A list of what Kaufmann did wonderfully during this recital would be long and, for me at least, embarrassing. In his case, as so rarely in our present climate, the celebrity is matched by talent that at times becomes unfathomable. The two combined make it almost impossible not to collapse into fan-boy adoration. And I’m not alone in this: in all my time in concert halls, I have never heard waves of noise from an audience like these.

The precision of Kaufmann’s voice, matched with such power, still shocks even if we are now used to it. Yet what lingers in the memory from this concert was the hush of the quietest moments, the ways in which Kaufmann earnestly infused each of these songs with sincerity, and the ability he has of inflecting each word—when he chooses—with seemingly contradictory emotions.

In the Schumann songs that made up the first half, Kaufmann drew out the irony and sorrow that lie at the heart of both the Zwölf Gedichte and especially, the Dichterliebe, without ever overdoing it. Take ‘Erstes Grün,’ from the first set, full of the hopes of spring and yet, by the end, tinged already with pain. Or the half-toned, wispy beginning of ‘Stille Tränen,’ growing and darkening as Kaufmann told of the dreamt sorrows of lovers—necessary, noble, and inevitable.

This Dichterliebe, too, was uncommonly dignified, given in a great arc from Kaufmann and Deutsch. It questioned in ‘Im wunderschönen Monat Mai,’ and was utterly resolved by the piano postlude to a resigned ‘Die alten bösen Lieder.’ Details drew shudders: when, in ‘Wenn ich in deine Augen seh’,’ Kaufmann sang ‘ich liebe dich!’ one knew exactly how bitterly he had wept about it. There was a narrative zest—reflective and even dismissive—to the recitation of a classic love story in ‘Ein Jüngling liebt ein Mädchen,’ and thereafter a slow, painful working out, rightly as much pianistic as sung.

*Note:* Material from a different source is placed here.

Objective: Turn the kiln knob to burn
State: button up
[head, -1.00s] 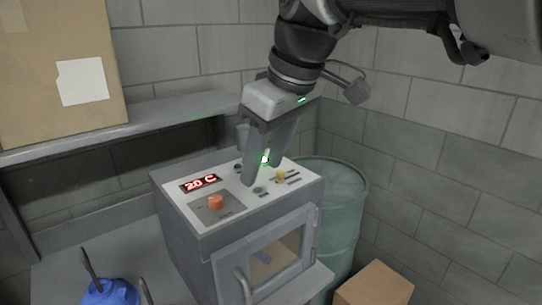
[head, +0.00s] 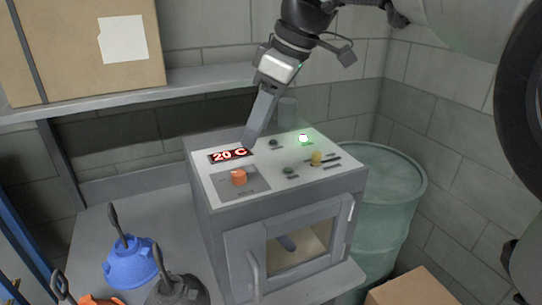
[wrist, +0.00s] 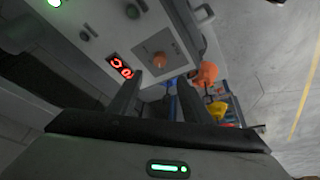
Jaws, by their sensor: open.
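The kiln (head: 290,215) is a grey box with a white sloped panel on top. Its orange knob (head: 239,178) sits on a grey plate at the panel's front left, below a red display (head: 230,155) reading 20 C. My gripper (head: 251,142) points down over the panel behind the display, apart from the knob. In the head view its fingers overlap edge-on. In the wrist view my gripper (wrist: 158,97) is open and empty, with the orange knob (wrist: 160,60) beyond the gap between the fingers. The knob's marks are too small to read.
A green barrel (head: 385,200) stands right of the kiln, a cardboard box (head: 80,50) on the shelf.

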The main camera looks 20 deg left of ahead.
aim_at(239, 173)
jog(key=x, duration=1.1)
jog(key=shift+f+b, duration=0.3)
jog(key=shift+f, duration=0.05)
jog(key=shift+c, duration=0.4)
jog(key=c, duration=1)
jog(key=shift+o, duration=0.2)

Meatier fare followed the intermission. Kaufmann makes a simple and persuasive case for allowing male voices sing the Wesendonck Lieder: there is nothing in the text, not a single pronoun, that makes it untenable. The real interest, of course, is that Wagner used these songs as studies for Tristan und Isolde, and Kaufmann, presumably, is using them as preparation for Tristan. If it’s hard to take Mathilde Wesendonck’s texts too seriously, Wagner’s rapt music seems even more radical when heard in his original piano score. In ‘Im Treibhaus,’ the song that looks forward to the torture of Tristan’s third act in harmony if not in its slight lack of flow, Deutsch chillingly brought out the discord and impossibility of Mathilde’s love for Richard. And in ‘Träume,’ which looks to the hidden passion of Tristan’s second act, it was Kaufmann who drew out the song’s veiled quality, verbs like ‘küßt’ disappearing in a puff.

Liszt’s Petrarch sonnets are considerably more vivacious, more aria-like, and they were the highlight among highlights of this recital, not least because Deutsch is a particularly fine Lisztian. Again Kaufmann’s power to shape words told. Kaufmann’s Italian is just as good as his German, as these long, swooning lines amply showed. Take the line ‘Ed ho in odio me stesso, ed amo altrui’ in ‘Pace non trovo’ (‘I hate myself, but love another’), in which one really felt the destructive side of love, and then its power to convince.

Four Strauss songs made up two-thirds of the encores. Two, ‘Heimliche Aufforderung’ and ‘Cäcilie,’ came from the great Op.27 set, although, alas, there was to be no ‘Morgen!’ Flattening power was the feature of ‘Breit über mein Haupt,’ seemingly delivered in a single breath, and the complete opposite characterised ‘Freundliche Vision,’ which began pianissimo and slowly quietened, drawing one in as bliss overwhelmed its protagonist. Schumann’s ‘Mondnacht,’ from the Liederkreis, was the graceful, levitating fifth. The last was a deliciously cheeky ‘Gern hab’ ich die Frau’n geküßt,’ taken from Léhar’s Paganini. ‘Girls, were made to love and kiss,’ Kaufmann sang in a pretty impressive Dean Martin impression, ‘and who am I to interfere with this?’ Who, indeed?